In Lucene, all the retrieval functions have the following function signature to score an individual query term against a given document:

protected float score(BasicStats stats, float termFreq, float docLength)
{
   return 0;
}

This would be equivalent to one term in each sum above; this function is called once per word in the query for each document where that word occurs. Once all the documents are scored, Lucene outputs a list of documents ranked by their score.

The BasicStats object has the following functions that will be useful:

• getAvgFieldLength(): average document length
• getNumberOfDocuments(): total number of documents in the index
• getDocFreq(): the number of documents the current term appears in

For the language models, you will need the additional functionality of the member variable model, which is of type LMSimilarity.DefaultCollectionModel. It has the following function that will be of use:

• computeProbability(stats): computes $p(w|C)$ taking the BasicStats object described above as a paramter

For the language models, also note:

• To compute $p_{ml}(w|d)$, you can use two existing variables
• There is a member variable queryLength that you can use for the value of $|q|$

Your task is to complete the score function for each of the six retrieval models listed above. All the retrieval models are located in the package edu.virginia.cs.index.similarities.

Implementation Details

• If there are parameters in the scoring function (e.g., as in BM25), it's probably easiest to add these as member variables (e.g., as a constant)
• You can use any logical values for parameters that you'd like
• You may assume that the queries are short -- that is, you may assume that the query term frequency is always one. This simplifies your code a bit.
• Default values in the ranking functions: 1) in Okapi BM25, set $k_1=1.5$, $k_2=750$ and $b=1.0$; 2) in Pivoted Length Normalization, set $s=0.75$; 3) in Jelinek-Mercer smoothing, set $\lambda=0.1$; and 4) in Dirichlet Prior smoothing, set $\mu=2500$.

Running Lucene

Creating an index

We will use the same the NPL dataset of physics paper titles provided in MP2. And based on what you have learned in MP2, we will build the same Lucene inverted index on it.

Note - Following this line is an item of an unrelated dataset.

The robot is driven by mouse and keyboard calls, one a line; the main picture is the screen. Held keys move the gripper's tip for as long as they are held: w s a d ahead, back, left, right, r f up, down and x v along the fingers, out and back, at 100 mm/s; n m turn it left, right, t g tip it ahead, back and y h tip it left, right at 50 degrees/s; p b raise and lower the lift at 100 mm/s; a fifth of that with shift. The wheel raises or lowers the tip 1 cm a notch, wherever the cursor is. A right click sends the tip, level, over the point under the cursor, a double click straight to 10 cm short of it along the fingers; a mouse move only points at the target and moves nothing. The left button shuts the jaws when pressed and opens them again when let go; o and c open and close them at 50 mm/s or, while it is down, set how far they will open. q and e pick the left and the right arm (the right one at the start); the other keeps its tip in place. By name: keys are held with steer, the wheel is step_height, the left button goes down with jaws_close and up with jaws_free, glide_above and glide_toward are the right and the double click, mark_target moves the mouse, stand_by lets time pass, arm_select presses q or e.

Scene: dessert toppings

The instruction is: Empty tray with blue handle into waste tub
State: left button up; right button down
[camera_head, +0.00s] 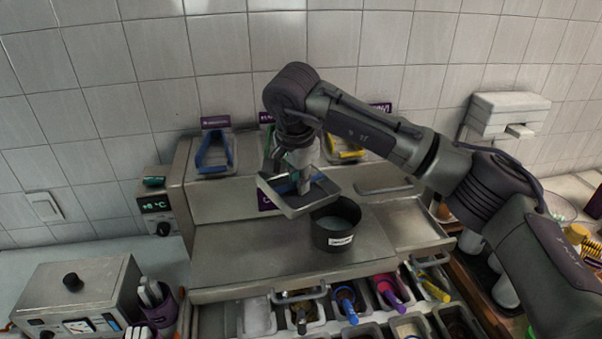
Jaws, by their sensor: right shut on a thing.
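My right gripper (303,178) is shut on a grey tray (290,208), with a bit of blue handle (283,186) showing beside the fingers. The tray is held up and tilted, just left of and above the black waste tub (334,240). What the tray holds cannot be made out. The tub stands upright on the steel counter, has a white label on its front and shows something pale grey inside. Its rim is partly covered by the tray. My left gripper is not in view.
The steel top (235,250) left of the tub is clear. Bins with coloured scoops (388,291) line the front, and a grey box (75,290) stands at left.

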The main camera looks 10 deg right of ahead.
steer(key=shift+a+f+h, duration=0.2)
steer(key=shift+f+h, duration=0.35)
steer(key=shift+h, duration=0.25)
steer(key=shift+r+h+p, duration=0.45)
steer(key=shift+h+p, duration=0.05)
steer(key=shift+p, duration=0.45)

Two different main functions are provided in the edu.virginia.cs.index.Runner.java file. You can read the comments and decide which one you will use.

Searching the index

Keep in mind the documents you're searching are physics paper titles. You can also specify which retrieval function to use when starting the search engine.

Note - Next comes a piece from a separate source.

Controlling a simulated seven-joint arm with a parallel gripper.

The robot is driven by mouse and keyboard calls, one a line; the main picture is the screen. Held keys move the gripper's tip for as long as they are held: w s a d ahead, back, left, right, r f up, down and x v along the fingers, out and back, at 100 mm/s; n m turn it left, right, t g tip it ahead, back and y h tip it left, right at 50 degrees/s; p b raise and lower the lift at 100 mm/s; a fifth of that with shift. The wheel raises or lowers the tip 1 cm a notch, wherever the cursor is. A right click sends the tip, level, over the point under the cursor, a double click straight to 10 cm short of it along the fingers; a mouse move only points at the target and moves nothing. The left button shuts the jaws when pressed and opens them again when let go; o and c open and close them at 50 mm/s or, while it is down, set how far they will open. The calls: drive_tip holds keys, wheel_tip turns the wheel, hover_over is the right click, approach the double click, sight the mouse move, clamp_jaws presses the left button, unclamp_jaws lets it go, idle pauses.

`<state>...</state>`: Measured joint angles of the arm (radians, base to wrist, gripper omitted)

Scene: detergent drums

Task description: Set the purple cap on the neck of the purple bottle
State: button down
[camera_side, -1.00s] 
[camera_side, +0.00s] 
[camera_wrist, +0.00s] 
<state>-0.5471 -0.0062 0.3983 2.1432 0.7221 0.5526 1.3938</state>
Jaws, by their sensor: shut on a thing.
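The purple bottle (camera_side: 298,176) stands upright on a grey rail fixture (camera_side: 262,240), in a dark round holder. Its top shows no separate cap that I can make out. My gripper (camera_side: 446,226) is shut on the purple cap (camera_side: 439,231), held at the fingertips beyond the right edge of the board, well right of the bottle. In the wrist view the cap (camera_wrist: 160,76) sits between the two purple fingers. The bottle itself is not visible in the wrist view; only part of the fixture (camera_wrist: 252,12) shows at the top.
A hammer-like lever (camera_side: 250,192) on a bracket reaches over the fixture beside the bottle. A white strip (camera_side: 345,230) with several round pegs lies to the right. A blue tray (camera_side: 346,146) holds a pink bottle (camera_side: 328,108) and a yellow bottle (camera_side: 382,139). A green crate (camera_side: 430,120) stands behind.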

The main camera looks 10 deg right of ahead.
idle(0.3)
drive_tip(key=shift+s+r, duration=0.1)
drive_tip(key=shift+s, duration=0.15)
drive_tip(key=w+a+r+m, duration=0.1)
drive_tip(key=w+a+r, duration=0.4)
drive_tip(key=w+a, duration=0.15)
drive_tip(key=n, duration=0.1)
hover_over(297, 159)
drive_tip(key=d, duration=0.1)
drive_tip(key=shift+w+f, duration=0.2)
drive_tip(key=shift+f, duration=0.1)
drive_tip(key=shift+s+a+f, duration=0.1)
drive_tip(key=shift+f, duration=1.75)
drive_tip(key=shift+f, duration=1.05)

The complete list of options is

--dp     Dirichlet Prior
--jm     Jelinek-Mercer
--ok     Okapi BM25
--pl     Pivoted Length Normalization
--tfidf  TFIDF Dot Product
--bdp    Boolean Dot Product

Questions

1. Copy and paste your implementation of each ranking algorithm, together with the corresponding final MAP/P@10/MRR/NDCG@10 performance you get from each ranking function. Use the default parameter settings suggested here (30pts)

2. Please carefully tune the parameters in BM25 and Dirichlet prior smoothed Language Model. Report the best MAP you have achieved and corresponding parameter settings. (20pts)

3. With the default document analyzer, choose one or two queries, where Pivoted Length Normalization model performed significantly better than BM25 model in average precision, and analyze what is the major reason for such improvement? Perform the same analysis for Pivoted Length Normalization v.s. Dirichlet Prior smoothed Language Model, and BM25 v.s. Dirichlet Prior smoothed Language Model, and report your corresponding analysis (using your best parameters for BM25 and Dirichlet Prior smoothed Language Model). (20pts)

4. Pick one of the previously implemented scoring functions out of

   • Okapi BM25
   • Pivoted Length Normalization
   • Language Model with Dirichlet Smoothing
     

to analyze under what circumstance the chosen scoring function will mistakenly favor some less relevant document (i.e., ranks a less relevant document at a higher position than a more relevant one). Please correspond your analysis with what you have found in Problem 3.

After reading the paper An Exploration of Axiomatic Approaches to Information Retrieval, 1) can you briefly summarize the major contribution of this paper? 2) how do you think you can fix the problem you have identified in the ranking result analysis? Please relate your solution and corresponding implementation in the report. Also report the resulting ranking performance of your revised ranking algorithm. (30pts)

Deadlines & How to submit

This assignment is due on May 14th 11:59pm. Therefore, you have in total 15 days to finish this MP. Please note this is already the last day of this semester, and thus we cannot afford any late submission in this assignment.

The collab assignment page has been created for this MP. Please submit your written report strictly following the requirement specified above. The report must be in PDF format.